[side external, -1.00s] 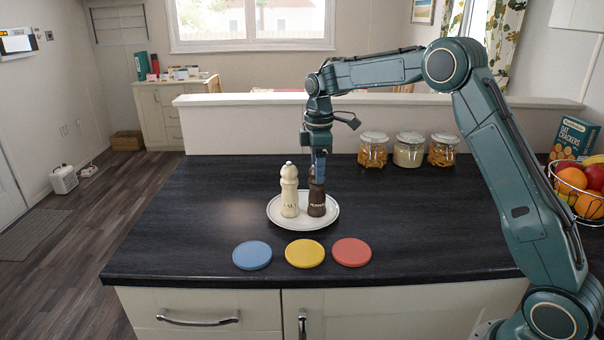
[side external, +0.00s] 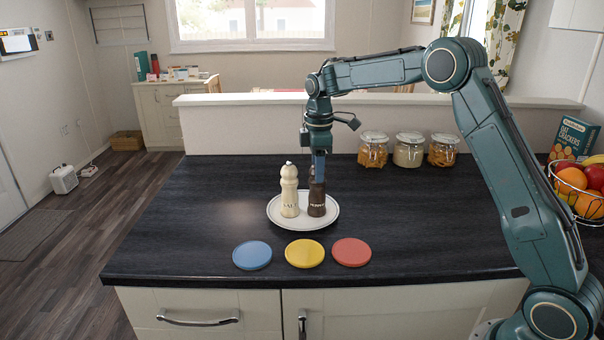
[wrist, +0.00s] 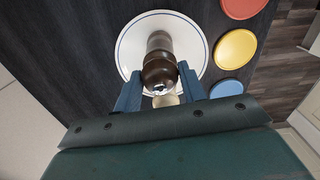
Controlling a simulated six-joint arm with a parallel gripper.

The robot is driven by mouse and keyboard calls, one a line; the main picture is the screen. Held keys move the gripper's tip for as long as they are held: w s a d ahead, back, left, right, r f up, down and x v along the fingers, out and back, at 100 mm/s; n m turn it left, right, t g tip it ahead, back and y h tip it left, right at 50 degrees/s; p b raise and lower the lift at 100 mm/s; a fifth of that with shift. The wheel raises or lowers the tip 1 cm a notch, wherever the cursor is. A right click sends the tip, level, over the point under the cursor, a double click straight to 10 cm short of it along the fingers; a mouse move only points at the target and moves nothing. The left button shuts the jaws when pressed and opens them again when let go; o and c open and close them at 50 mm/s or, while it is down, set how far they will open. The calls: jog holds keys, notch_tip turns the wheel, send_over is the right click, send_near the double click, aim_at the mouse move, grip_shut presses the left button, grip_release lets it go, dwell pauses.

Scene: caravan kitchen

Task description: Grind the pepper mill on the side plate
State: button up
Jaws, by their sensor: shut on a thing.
* * * * * * *
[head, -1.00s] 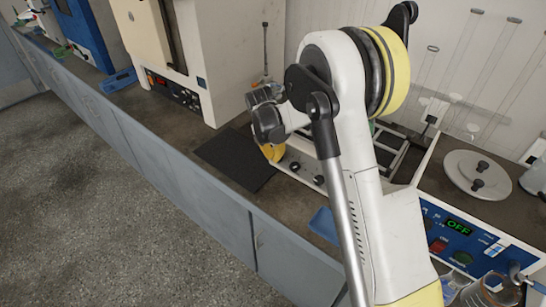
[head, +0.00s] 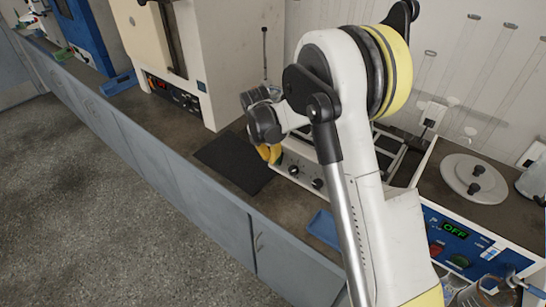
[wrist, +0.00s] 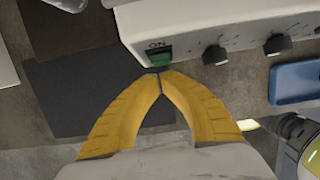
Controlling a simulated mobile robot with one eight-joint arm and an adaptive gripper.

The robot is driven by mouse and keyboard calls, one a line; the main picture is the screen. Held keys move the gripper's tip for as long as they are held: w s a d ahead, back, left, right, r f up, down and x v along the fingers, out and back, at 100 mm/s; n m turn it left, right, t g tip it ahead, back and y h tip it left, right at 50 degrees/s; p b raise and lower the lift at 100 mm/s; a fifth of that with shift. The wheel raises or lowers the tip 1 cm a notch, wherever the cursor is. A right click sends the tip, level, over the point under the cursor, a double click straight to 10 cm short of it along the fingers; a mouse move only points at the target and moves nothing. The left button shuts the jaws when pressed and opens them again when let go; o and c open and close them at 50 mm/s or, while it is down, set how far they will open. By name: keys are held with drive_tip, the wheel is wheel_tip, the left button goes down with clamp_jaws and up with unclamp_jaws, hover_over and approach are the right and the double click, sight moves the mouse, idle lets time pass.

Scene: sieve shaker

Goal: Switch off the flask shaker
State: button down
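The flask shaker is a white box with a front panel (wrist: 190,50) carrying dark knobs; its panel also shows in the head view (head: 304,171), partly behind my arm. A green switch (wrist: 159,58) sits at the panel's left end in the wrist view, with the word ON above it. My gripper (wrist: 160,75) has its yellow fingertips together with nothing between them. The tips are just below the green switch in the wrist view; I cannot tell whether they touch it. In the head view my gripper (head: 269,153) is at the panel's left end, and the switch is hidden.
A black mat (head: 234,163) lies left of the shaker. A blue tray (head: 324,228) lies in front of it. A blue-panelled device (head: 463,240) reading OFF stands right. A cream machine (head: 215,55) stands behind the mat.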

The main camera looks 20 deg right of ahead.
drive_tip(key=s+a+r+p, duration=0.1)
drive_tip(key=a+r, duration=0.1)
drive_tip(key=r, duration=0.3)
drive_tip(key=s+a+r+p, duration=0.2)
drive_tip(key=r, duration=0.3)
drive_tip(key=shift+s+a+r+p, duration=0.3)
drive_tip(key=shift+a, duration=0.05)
* * * * * * *
• _SHORT TASK_
Reproduce exactly, and only, the lines from the one that contains "Scene: caravan kitchen" down to the one that contains "Jaws, by their sensor: shut on a thing.", both ends included.

• _EXERCISE ANSWER_
Scene: caravan kitchen

Task description: Grind the pepper mill on the side plate
State: button up
Jaws, by their sensor: shut on a thing.

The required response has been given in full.